This process is said to be pseudo-random because the behaviour of the box is actually fully deterministic; it chooses from one of 2³² possible behaviours based on the seed. That is, once it is seeded, PRNG(6), PRNG(6), PRNG(6), ... produces a sequence of numbers with a uniform distribution, but that sequence is entirely determined by the seed. For a given sequence of calls, say, PRNG(52), PRNG(51) ... and so on, there are only 2³² possible sequences. The seed essentially chooses which one we get.

To generate a deck the server now generates a seed. (How? We'll come back to that point.) Then they call PRNG(52), PRNG(51) and so on to generate the deck, similar to before.

This system is susceptible to the attack I described. To attack the server we first, ahead of time, seed our own copy of the box with 0 and ask for PRNG(52) and write that down. Then we re-seed with 1, ask for PRNG(52), and write that down, all the way up to 2³²-1.

Now, the poker server that is using PRNG to generate decks has to generate a seed somehow. It does not matter how they do so. They could call TRNG(2^32) to get a truly random seed. Or they could take the current time as a seed, which is hardly random at all; I know what time it is as much as you do. The point of my attack is that it does not matter, because I have my database. When I see my first card I can eliminate 98% of the possible seeds. When I see my second card I can eliminate 98% more, and so on, until eventually I can get down to a handful of possible seeds, and know with high likelihood what is in your hand.

Now, again, I want to emphasize that the assumption here is that if we called PRNG(6) a million times we would get each number roughly one sixth of the time. That distribution is (more or less) uniform, and if uniformity of that distribution is all you care about, that's fine. The point of the question was are there things other that distribution of PRNG(6) that we care about? and the answer is yes. We care about unpredictability as well.

Another way to look at the problem is that even though the distribution of a million calls to PRNG(6) might be fine, because the PRNG is choosing from only 2³² possible behaviours, it cannot generate every possible deck. It can only generate 2³² of the 2²²⁶ possible decks; a tiny fraction. So the distribution over the set of all decks is very bad. But again, the fundamental attack here is based on our being able to successfully predict the past and future behaviour of PRNG from a small sample of its output.

Let me say this a third or four time to make sure this sinks in. There are three distributions here. First, the distribution of the process that produces the random 32-bit seed. That can be perfectly random, unpredictable and uniform and the attack will still work. Second, the distribution of a million calls to PRNG(6). That can be perfectly uniform and the attack will still work. Third, the distribution of decks chosen by the pseudo-random process I have described. That distribution is extremely poor; only a tiny fraction of the IRL possible decks can possibly be chosen. The attack depends on the predictability of the behaviour of the PRNG based on partial knowledge of its output.

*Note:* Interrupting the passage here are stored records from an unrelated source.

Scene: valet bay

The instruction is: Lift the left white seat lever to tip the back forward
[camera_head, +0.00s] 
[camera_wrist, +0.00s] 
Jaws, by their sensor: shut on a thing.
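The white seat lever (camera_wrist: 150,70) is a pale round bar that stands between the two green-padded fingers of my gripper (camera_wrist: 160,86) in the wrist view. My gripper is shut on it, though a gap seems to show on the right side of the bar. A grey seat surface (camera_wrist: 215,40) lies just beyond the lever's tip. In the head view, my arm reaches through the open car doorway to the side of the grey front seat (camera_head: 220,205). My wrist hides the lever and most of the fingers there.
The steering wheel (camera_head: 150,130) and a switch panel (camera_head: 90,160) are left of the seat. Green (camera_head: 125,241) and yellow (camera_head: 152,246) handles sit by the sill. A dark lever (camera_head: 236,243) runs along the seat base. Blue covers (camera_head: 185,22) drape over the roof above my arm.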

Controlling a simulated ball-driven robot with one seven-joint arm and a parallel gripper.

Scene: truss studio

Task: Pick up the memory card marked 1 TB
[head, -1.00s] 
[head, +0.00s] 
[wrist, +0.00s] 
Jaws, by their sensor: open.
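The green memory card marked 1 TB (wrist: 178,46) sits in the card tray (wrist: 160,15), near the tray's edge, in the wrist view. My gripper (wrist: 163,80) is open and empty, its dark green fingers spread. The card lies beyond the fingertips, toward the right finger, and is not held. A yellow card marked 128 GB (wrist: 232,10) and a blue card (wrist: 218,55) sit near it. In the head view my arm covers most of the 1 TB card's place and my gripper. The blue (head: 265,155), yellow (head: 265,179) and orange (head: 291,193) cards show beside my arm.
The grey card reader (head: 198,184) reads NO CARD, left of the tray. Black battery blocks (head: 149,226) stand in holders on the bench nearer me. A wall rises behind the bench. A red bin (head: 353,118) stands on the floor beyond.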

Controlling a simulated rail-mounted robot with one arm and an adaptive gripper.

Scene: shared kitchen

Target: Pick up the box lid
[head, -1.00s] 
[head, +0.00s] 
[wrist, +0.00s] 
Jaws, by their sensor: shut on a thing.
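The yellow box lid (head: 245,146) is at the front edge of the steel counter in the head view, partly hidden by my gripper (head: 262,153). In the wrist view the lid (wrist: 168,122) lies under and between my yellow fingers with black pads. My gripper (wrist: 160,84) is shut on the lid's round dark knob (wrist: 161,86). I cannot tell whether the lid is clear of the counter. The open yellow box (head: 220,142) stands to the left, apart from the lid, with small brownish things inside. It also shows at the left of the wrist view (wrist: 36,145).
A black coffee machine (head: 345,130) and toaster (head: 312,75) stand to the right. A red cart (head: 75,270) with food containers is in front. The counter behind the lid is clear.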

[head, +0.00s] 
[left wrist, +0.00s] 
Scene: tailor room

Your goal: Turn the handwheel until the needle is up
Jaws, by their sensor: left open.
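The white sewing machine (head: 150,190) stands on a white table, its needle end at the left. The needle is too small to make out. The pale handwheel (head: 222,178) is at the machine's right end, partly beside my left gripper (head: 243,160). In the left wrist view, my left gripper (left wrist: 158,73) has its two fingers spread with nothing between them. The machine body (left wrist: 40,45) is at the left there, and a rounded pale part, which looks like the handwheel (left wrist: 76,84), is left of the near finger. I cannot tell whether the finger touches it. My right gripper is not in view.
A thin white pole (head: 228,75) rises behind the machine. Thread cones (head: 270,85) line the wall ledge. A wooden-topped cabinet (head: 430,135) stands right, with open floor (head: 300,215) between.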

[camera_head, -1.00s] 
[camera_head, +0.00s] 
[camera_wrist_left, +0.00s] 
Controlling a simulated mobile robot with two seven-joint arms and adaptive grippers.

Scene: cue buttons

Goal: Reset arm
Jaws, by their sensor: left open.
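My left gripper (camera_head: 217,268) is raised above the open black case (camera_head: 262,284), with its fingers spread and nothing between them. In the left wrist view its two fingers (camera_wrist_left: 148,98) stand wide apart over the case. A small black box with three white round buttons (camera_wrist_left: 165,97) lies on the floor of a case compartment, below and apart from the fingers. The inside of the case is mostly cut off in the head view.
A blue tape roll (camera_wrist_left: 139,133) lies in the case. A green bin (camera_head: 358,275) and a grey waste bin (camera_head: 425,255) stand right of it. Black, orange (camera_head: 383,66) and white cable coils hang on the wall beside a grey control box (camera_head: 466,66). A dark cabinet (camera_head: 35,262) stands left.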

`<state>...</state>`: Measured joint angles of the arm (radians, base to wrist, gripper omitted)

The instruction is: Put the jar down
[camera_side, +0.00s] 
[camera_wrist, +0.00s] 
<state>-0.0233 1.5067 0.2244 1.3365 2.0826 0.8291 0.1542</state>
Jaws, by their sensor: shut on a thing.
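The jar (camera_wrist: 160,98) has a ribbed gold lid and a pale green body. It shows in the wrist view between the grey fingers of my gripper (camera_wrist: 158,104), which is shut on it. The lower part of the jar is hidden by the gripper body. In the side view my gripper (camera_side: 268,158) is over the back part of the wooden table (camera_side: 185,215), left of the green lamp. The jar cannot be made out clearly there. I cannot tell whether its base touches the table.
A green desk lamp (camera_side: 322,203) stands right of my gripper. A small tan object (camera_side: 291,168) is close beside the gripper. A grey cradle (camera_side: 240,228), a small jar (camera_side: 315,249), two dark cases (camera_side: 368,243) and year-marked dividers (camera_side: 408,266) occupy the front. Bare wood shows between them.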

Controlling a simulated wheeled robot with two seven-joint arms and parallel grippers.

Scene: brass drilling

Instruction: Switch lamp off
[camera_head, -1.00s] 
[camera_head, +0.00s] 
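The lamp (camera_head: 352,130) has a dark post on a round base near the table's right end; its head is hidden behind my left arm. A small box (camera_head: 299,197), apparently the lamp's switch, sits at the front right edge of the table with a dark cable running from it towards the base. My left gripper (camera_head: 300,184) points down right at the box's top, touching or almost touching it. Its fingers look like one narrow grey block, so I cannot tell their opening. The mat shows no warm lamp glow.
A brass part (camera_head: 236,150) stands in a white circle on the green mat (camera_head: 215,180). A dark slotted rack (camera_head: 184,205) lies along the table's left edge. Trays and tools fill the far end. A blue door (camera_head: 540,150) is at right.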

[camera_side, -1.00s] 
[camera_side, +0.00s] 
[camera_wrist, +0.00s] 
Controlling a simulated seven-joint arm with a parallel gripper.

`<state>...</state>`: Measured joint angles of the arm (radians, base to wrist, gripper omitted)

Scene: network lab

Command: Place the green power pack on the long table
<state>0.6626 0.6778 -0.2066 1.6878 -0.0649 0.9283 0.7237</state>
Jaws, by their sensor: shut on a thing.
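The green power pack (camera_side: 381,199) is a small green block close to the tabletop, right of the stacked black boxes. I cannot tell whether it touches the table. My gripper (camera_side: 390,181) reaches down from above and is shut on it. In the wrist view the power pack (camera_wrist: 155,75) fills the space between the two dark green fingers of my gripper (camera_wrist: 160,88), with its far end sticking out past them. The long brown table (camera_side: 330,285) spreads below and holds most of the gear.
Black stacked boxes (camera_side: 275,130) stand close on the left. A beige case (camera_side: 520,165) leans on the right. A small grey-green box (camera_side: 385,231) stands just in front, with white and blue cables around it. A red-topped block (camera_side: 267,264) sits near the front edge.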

ASIDE: This attack requires that the attacker know or be able to guess what the exact algorithm used by the PRNG is. Whether that is realistic or not is an open question. However, when designing a security system you must design it to be secure against attacks even if the attacker knows all the algorithms in the program. Put another way: the portion of a security system which must remain secret in order for the system to be secure is called the "key". If your system depends for its security on the algorithms you use being a secret then your key contains those algorithms. That is an extremely weak position to be in!

Moving on.

Now let's suppose that we have a third magic box labeled CPRNG. It is a crypto-strength version of PRNG. It takes a 256-bit seed rather than a 32-bit seed. It shares with PRNG the property that the seed chooses from one of 2²⁵⁶ possible behaviours. And like our other machines, it has the property that a large number of calls to CPRNG(n) produce a uniform distribution of results between 1 and n: each happens 1/n of the time. Can we run our attack against it?

Our original attack requires us to store 2³² mappings from seeds to PRNG(52). But 2²⁵⁶ is a much larger number; it is completely infeasible to run CPRNG(52) that many times and store the results.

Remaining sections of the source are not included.